Here is Hachette's full statement:

It is good to see Amazon acknowledge that its business decisions significantly affect authors' lives. For reasons of their own, Amazon has limited its customers' ability to buy more than 5,000 Hachette titles.

Authors, with whom we at Hachette have been partners for nearly two centuries, engage in a complex and difficult mission to communicate with readers. In addition to royalties, they are concerned with audience, career, culture, education, art, entertainment, and connection. By preventing its customers from connecting with these authors' books, Amazon indicates that it considers books to be like any other consumer good. They are not.

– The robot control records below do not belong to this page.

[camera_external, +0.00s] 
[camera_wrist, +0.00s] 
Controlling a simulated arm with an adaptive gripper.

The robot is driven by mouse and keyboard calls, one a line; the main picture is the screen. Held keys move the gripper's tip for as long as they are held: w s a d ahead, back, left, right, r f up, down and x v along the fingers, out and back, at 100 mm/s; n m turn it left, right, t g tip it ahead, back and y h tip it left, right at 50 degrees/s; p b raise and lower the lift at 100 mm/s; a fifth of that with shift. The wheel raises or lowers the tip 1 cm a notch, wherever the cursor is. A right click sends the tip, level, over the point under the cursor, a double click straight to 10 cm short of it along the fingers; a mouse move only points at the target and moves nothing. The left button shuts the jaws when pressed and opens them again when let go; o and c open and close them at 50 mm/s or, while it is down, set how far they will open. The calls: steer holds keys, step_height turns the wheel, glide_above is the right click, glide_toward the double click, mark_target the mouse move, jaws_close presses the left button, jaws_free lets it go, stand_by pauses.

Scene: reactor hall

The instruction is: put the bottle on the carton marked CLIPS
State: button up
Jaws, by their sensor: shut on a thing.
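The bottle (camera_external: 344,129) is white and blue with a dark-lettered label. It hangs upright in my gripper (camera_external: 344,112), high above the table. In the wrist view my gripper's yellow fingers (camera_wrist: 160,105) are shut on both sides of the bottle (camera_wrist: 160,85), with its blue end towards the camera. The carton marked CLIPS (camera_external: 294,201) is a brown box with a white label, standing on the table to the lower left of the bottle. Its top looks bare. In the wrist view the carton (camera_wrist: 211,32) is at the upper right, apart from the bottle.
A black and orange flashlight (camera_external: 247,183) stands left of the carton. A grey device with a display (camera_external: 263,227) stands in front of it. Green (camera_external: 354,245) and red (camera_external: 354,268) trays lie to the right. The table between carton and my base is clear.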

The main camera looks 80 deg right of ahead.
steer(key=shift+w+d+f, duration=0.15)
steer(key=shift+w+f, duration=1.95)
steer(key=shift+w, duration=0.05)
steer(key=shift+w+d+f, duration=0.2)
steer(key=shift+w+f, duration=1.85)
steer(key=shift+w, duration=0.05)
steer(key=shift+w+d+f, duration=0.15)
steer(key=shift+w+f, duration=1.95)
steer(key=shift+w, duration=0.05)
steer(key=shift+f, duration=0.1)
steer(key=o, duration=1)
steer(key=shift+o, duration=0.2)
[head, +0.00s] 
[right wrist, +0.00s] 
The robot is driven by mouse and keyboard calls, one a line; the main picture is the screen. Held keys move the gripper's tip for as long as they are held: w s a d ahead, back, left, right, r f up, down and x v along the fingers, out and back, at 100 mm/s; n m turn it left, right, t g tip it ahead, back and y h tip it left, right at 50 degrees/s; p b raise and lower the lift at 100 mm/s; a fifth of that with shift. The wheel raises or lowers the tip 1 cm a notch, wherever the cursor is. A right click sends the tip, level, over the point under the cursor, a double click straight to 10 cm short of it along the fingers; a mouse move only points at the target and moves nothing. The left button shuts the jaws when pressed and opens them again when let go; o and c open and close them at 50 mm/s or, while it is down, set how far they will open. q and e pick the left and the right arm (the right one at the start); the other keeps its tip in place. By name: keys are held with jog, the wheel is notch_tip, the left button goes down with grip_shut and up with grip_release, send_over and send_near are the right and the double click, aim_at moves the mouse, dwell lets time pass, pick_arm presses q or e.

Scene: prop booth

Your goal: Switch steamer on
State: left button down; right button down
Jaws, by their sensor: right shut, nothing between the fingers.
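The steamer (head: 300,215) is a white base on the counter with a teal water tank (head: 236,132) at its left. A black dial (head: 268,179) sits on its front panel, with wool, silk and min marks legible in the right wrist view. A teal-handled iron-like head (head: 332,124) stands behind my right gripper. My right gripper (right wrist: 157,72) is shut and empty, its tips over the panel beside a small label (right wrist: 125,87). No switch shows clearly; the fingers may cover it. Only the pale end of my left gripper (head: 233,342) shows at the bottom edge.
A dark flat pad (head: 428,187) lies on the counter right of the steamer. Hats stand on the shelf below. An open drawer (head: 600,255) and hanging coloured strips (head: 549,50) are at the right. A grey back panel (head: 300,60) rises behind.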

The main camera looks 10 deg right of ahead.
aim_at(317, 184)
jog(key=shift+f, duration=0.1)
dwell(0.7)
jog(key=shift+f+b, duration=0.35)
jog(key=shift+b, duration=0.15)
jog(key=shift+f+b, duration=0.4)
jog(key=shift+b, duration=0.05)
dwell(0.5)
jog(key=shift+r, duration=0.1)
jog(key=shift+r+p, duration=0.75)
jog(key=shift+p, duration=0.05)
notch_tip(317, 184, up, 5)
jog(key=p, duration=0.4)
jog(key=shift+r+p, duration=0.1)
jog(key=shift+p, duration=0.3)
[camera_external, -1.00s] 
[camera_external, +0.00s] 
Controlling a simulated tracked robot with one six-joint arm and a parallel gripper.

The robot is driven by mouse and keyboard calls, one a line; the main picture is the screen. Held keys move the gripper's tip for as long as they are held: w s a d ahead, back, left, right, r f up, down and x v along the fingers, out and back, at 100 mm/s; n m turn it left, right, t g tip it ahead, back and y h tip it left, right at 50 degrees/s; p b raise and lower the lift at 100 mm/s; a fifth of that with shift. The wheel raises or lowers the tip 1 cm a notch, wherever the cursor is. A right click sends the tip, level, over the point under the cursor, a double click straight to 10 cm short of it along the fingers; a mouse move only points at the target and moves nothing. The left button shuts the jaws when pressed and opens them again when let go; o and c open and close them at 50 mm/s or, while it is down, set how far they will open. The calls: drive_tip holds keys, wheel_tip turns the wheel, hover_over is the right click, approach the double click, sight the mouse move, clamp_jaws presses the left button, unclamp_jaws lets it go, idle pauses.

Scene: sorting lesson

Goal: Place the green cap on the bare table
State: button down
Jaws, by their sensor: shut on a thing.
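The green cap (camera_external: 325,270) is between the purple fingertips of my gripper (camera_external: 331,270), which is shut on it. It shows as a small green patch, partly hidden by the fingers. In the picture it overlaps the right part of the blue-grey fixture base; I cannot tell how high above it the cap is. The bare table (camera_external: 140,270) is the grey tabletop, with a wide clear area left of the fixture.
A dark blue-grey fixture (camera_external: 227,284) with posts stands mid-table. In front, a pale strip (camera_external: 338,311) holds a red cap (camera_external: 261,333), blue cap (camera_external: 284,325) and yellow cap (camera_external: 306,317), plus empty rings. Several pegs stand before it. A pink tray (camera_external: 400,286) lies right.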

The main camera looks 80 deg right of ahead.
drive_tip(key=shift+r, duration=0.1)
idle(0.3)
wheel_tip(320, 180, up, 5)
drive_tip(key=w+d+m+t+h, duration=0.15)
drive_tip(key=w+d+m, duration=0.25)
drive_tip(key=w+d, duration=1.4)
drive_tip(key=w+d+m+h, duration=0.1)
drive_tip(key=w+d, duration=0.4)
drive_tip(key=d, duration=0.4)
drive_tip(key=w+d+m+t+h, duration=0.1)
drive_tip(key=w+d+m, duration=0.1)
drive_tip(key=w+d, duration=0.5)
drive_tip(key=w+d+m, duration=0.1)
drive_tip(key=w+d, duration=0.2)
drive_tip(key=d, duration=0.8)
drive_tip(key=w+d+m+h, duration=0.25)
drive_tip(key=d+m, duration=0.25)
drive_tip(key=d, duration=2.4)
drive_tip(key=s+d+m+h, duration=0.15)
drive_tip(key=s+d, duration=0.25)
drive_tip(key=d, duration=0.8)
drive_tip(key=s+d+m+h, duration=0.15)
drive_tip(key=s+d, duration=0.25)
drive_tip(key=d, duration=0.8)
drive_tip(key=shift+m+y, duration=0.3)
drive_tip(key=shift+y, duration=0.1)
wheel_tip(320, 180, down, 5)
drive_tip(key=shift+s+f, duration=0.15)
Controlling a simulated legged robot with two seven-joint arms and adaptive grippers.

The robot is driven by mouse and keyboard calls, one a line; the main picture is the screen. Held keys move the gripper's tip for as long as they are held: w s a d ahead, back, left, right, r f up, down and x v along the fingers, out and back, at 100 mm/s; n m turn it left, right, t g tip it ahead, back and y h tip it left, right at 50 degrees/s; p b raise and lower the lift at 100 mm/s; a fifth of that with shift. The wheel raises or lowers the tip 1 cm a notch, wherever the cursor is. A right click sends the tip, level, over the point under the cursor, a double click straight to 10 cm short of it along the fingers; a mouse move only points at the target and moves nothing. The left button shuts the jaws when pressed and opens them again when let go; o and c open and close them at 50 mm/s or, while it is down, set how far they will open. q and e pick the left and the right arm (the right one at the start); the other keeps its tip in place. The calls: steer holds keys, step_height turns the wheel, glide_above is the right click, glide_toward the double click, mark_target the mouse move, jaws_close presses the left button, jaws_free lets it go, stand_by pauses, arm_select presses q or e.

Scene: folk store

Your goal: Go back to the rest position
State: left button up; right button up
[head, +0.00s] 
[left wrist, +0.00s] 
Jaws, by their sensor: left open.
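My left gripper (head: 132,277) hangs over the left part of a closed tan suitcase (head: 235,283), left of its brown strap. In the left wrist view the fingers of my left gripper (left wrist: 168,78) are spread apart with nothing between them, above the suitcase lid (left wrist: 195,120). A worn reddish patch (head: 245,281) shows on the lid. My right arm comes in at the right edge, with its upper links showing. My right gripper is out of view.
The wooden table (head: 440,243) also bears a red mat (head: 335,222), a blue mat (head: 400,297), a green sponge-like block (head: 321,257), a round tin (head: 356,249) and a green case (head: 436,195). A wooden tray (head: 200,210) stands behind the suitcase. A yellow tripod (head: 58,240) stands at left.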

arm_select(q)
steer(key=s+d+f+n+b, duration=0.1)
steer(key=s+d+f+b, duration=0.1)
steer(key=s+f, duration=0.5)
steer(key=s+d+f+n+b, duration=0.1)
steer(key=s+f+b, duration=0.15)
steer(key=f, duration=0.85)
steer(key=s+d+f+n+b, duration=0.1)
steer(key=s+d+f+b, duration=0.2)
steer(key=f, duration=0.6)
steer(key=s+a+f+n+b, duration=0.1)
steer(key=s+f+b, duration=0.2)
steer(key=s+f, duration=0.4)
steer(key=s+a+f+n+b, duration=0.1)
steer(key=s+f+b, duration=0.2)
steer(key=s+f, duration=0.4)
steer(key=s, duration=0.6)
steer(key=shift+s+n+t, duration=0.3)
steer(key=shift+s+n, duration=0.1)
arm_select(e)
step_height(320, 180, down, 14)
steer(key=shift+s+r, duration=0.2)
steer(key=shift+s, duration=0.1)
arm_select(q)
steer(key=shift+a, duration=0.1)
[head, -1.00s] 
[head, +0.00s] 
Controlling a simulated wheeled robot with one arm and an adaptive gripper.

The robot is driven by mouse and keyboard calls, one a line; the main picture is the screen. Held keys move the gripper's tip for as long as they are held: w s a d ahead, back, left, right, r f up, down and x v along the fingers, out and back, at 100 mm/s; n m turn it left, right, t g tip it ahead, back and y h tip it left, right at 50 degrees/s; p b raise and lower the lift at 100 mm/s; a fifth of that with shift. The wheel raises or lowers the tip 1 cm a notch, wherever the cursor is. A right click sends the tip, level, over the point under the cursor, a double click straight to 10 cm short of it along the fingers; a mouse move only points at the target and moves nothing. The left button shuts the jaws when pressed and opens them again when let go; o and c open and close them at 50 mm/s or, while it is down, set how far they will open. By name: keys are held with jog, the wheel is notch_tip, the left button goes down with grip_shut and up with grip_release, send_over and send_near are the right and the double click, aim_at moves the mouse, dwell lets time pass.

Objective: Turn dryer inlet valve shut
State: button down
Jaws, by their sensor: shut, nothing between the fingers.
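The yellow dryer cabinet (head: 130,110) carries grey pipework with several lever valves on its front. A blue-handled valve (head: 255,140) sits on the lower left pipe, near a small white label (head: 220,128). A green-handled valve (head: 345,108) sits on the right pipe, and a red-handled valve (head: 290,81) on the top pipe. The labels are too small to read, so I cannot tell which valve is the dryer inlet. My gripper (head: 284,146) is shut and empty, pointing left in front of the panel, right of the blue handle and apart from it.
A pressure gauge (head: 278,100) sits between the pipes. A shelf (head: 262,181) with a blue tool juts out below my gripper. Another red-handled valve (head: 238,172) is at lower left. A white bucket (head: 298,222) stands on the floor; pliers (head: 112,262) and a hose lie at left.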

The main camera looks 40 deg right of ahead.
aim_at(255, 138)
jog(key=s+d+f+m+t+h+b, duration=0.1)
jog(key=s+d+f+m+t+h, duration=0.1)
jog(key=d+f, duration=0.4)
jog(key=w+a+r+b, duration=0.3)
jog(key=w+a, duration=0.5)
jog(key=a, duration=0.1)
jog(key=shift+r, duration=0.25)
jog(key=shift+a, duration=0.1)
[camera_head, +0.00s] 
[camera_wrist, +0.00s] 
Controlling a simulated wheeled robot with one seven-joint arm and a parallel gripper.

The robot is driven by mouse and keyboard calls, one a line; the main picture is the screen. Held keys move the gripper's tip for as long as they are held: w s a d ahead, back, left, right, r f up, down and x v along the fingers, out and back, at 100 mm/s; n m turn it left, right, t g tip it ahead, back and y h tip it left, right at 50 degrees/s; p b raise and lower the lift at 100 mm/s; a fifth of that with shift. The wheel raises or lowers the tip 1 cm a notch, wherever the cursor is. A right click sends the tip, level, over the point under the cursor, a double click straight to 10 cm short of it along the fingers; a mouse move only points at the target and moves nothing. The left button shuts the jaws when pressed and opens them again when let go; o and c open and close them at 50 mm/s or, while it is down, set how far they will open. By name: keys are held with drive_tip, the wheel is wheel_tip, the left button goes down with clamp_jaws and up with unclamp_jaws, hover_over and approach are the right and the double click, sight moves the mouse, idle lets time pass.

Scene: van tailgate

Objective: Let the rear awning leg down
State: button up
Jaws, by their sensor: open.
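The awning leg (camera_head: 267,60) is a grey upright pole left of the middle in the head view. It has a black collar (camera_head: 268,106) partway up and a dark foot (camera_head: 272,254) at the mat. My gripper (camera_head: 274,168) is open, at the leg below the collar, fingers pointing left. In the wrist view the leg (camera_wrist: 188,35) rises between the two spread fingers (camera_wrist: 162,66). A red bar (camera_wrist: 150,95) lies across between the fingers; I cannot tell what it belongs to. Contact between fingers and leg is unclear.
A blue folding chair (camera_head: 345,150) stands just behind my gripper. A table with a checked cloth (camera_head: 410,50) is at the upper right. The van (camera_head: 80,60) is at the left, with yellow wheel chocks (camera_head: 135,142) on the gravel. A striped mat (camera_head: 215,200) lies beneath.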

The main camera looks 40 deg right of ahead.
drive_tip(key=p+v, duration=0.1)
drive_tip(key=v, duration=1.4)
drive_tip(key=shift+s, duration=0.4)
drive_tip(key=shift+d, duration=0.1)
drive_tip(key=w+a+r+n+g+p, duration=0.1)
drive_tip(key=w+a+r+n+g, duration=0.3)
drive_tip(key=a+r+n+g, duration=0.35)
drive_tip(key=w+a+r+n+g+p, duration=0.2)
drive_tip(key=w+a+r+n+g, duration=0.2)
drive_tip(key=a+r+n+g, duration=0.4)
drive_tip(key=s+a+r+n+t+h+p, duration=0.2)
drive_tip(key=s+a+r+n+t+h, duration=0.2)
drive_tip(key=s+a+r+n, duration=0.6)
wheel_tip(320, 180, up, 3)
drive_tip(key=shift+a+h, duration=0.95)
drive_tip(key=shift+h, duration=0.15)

We will spare no effort to resume normal business relations with Amazon—which has been a great partner for years—but under terms that value appropriately for the years ahead the author's unique role in creating books, and the publisher's role in editing, marketing, and distributing them, at the same time that it recognizes Amazon's importance as a retailer and innovator. Once we have reached such an agreement, we will be happy to discuss with Amazon its ideas about compensating authors for the damage its demand for improved terms may have done them, and to pass along any payments it considers appropriate.

In the meantime, we are extremely grateful for the spontaneous outpouring of support we have received both privately and publicly from authors and agents. We will continue to communicate with them promptly as this situation develops.

This post has been updated with a statement from Hachette.